Tell me again exactly how Dubai has hurt you?

Too many people focus on what the emirate is not, rather than what it is.

nonEUexpat

well I have stayed in Dubai for 3 years from 2013 to 2015. I only have good memories, there may be some negatives but the positives far outweigh everything else. Yes, the rents and food costs were high but there is a clear advantage of having an International stamp on your resume.
Your future employers in another country are not gonna ask you what was the DEWA bill like.

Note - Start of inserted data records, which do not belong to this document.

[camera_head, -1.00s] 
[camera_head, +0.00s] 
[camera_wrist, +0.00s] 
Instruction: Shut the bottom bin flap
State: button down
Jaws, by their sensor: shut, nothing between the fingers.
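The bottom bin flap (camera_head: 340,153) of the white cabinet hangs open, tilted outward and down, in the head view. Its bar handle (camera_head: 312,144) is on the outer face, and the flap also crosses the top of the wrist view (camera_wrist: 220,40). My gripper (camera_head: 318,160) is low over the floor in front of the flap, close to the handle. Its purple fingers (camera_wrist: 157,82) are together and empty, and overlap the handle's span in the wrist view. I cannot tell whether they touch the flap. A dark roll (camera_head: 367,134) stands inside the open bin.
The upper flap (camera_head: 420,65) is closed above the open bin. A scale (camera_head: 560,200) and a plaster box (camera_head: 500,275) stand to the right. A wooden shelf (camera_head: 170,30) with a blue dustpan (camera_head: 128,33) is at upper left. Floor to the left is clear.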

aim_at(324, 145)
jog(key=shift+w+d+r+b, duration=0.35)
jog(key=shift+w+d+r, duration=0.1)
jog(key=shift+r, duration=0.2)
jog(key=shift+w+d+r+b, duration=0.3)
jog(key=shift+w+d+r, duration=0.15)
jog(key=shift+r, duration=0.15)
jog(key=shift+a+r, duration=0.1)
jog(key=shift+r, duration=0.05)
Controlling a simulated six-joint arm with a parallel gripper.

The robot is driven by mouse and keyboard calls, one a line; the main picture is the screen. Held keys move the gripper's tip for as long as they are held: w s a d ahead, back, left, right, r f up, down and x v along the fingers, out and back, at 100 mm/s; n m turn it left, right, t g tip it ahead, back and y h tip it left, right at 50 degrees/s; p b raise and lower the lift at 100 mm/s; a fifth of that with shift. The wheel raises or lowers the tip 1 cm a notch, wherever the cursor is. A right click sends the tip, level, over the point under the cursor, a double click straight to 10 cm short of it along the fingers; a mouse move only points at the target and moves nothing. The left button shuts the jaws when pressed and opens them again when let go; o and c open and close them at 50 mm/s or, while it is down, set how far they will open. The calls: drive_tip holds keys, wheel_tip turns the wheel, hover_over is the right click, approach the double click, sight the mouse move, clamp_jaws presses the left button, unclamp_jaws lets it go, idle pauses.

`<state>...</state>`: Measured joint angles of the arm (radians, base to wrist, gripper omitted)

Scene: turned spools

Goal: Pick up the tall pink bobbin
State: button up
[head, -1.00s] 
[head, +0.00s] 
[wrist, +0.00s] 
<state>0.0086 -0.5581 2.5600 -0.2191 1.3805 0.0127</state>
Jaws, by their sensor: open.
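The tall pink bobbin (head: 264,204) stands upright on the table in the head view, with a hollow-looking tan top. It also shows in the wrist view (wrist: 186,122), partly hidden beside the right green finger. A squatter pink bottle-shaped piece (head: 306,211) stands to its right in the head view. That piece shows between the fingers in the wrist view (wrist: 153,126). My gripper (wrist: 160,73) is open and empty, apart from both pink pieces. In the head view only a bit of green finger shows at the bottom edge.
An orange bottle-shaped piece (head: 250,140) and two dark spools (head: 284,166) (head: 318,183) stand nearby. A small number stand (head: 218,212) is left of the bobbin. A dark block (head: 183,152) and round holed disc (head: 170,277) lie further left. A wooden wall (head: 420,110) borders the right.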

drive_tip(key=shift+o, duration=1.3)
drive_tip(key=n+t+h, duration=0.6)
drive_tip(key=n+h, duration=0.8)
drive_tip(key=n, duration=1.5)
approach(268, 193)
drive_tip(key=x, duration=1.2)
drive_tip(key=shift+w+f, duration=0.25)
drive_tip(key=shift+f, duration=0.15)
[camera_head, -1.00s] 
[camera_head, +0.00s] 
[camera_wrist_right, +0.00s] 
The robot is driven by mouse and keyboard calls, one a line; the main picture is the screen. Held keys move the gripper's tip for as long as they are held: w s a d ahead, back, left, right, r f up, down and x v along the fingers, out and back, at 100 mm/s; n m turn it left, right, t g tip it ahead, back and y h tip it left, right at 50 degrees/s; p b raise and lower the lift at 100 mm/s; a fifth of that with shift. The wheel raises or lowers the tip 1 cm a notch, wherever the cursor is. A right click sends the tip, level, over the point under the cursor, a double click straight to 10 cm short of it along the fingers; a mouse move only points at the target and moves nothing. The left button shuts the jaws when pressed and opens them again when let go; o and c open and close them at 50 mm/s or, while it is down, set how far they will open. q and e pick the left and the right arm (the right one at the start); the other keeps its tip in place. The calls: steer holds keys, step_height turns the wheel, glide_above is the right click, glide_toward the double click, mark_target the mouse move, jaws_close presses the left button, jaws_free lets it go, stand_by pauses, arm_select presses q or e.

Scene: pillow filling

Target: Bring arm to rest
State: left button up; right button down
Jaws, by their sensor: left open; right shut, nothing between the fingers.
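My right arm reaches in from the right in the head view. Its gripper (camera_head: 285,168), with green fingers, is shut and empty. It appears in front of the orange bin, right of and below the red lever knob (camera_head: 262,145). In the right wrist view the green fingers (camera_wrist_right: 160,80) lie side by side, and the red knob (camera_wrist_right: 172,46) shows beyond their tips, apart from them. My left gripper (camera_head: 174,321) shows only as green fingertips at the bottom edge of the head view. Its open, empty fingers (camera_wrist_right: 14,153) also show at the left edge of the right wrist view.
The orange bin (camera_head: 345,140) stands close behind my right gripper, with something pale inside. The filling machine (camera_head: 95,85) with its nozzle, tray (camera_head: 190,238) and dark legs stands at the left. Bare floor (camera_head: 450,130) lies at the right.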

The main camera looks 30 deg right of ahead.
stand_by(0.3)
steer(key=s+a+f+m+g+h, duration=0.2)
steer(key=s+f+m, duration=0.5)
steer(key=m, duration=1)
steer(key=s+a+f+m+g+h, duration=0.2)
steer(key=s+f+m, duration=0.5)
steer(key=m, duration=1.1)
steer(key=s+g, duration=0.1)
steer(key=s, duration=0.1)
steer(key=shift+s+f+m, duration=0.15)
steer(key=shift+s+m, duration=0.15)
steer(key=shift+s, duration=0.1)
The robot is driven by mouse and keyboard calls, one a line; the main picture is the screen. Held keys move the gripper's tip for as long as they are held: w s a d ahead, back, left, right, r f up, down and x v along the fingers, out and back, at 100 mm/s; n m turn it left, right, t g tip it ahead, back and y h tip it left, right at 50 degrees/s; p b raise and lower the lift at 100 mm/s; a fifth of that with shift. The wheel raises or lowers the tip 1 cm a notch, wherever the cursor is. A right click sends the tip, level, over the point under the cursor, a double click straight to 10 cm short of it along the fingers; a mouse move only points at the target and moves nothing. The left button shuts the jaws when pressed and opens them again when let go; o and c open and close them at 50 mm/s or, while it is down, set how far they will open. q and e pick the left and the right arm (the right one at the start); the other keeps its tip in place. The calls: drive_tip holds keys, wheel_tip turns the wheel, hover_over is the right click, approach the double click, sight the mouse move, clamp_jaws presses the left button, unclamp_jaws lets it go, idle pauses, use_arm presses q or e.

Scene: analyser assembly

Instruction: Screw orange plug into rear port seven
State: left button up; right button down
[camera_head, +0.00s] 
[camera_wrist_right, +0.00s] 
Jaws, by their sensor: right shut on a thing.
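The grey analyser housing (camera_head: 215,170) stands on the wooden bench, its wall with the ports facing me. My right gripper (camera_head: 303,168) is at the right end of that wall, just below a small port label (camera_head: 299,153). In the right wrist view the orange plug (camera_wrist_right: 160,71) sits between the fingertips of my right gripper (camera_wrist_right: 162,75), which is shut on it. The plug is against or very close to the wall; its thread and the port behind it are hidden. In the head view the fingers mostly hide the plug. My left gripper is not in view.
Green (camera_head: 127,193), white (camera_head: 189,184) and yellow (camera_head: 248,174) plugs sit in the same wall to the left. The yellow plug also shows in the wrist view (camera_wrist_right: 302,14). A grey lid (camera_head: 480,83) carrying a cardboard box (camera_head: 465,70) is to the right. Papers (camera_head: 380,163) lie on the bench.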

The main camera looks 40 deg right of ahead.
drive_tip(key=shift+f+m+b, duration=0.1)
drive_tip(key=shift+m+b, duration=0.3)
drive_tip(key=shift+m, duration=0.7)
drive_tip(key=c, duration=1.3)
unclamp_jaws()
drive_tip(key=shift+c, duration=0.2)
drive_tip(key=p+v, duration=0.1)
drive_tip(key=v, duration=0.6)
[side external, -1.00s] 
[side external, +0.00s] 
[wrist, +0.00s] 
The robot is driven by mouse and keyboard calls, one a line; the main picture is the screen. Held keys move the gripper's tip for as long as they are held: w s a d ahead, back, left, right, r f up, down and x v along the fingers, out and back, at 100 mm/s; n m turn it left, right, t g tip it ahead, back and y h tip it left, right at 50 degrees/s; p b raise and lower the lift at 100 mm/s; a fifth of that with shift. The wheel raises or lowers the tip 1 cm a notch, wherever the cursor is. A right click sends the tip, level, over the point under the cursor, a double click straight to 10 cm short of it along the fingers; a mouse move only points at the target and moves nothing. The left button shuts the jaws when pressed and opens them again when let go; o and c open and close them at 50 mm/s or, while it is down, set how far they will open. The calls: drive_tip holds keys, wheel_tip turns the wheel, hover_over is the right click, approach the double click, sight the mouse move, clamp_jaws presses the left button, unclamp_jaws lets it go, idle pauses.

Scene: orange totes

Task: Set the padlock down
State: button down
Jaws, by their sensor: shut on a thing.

I have worked in Tokyo, Singapore and multiple cities in Germany and travelled on business to many countries. Every country has their own set of problems. Usually way more than what Dubai is facing.
Somehow everywhere I have been to, people have singled out my Dubai stay and always excitedly asked me about my Dubai experience.
Enjoy the cars, deserts, multi-cuisine food and if u r tired of it all just move to another place. I don't regret moving out as well.

Tony Gray

"Ask not what Dubai can do for you, ask what you can do for Dubai" (with apologies to JFK)

GoodToGo

Very well said @MT3

Telcoguy

@MT3 essentially yes, at least from an expat perspective (someone working in Dubai)
From a business owner perspective the shortcomings are even more apparent. It is really a pity as things could have been done very differently instead of wasting the opportunity, but I guess you could say that of essentially every country.

MT3

The actual quote was; "Ask not what your country can do for you..." For me that illuminates one of the biggest issues in the UAE. This is not our country, never will be and we are reminded of this regularly. Lose your job, one month to leave. We know the deal so there can be no complaints but it fosters the short-term mercenary attitude a lot of people have in Dubai, something that permeates most aspects of our lives. We want it now - it's no good talking about nation-building and how great it's going to be in the future; we might not be here. I want my money, I want my lifestyle and I want money in the bank as fast as possible - anything that limits that is a bad thing. Few of us sign up to an emotional or social contract with this country. Perhaps if we did we might be happier but I can see why people don't. Until you can encourage a feeling of genuine collectivity then the country will get the ex-pats it pays for, perhaps not the ones it wants.

WHJ

Today, CNBC published a report on the world's most expensive cities to live in (http://www.cnbc.com/id/104347696). The ten most expensive cities are as follows:

1-Singapore
2-Hong Kong
3- Zurich
4- Tokyo
5-Osaka
6- Seoul
7- Geneva
7-Paris
8-New York
9- Copenhagen

I think we expats living in Dubai have a lot to be grateful for.

One Guy

In the latest survey by InterNations, the company collected votes from 14,300 expats, representing 174 nationalities and living in 191 countries or territories, to rate 43 different aspects of life abroad on a scale of one to seven. Some of these aspects include healthcare, safety, childcare, education and the cost of living.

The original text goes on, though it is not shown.